• [GIVEN PROBLEM]
Leave the pictures out and quote every line from the start of the listing to the line with "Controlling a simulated", inclusive.

----------------

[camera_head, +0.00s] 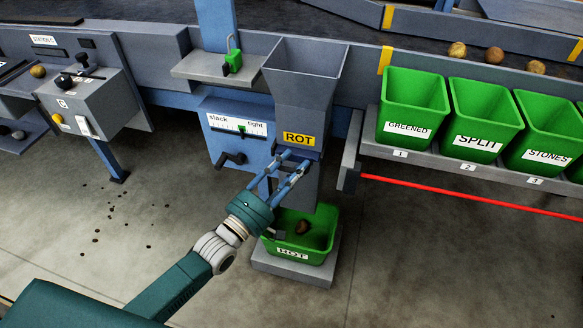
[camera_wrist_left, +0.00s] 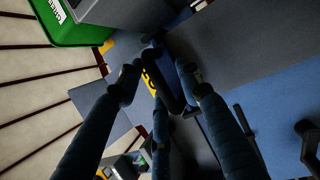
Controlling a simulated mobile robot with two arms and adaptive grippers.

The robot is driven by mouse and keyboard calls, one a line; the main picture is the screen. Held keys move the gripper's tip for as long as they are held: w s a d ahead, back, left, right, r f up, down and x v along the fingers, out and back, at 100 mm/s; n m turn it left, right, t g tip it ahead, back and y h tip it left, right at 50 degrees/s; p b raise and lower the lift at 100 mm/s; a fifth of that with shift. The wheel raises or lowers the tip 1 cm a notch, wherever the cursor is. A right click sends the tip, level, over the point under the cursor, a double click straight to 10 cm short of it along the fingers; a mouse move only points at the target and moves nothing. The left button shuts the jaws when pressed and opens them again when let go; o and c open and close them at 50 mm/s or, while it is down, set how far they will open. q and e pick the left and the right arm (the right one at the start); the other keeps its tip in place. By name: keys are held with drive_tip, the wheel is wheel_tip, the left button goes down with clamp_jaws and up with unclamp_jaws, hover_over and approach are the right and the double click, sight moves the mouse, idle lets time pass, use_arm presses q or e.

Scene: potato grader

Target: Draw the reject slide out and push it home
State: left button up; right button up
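The grey reject chute (camera_head: 306,100) stands upright in the middle of the head view, with a yellow ROT label (camera_head: 299,139) on its front. In the left wrist view the fingertips (camera_wrist_left: 160,72) stand on either side of a dark bar-like handle (camera_wrist_left: 168,88), which looks like the slide's pull. I cannot tell whether either finger touches it. The slide plate itself is hidden behind the fingers. My right gripper is not in view.
A green ROT bin (camera_head: 318,232) with a dark potato in it stands below the chute. A crank (camera_head: 230,159) sits left of the chute. Green bins labelled GREENED (camera_head: 412,100), SPLIT and STONES line a shelf at right, above a red line (camera_head: 470,196).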

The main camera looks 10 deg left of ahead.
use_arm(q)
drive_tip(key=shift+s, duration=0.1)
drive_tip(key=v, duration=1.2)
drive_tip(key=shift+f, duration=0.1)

----------------

• [EXERCISE ANSWER]
[camera_head, +0.00s] 
[camera_wrist_left, +0.00s] 
Controlling a simulated mobile robot with two arms and adaptive grippers.

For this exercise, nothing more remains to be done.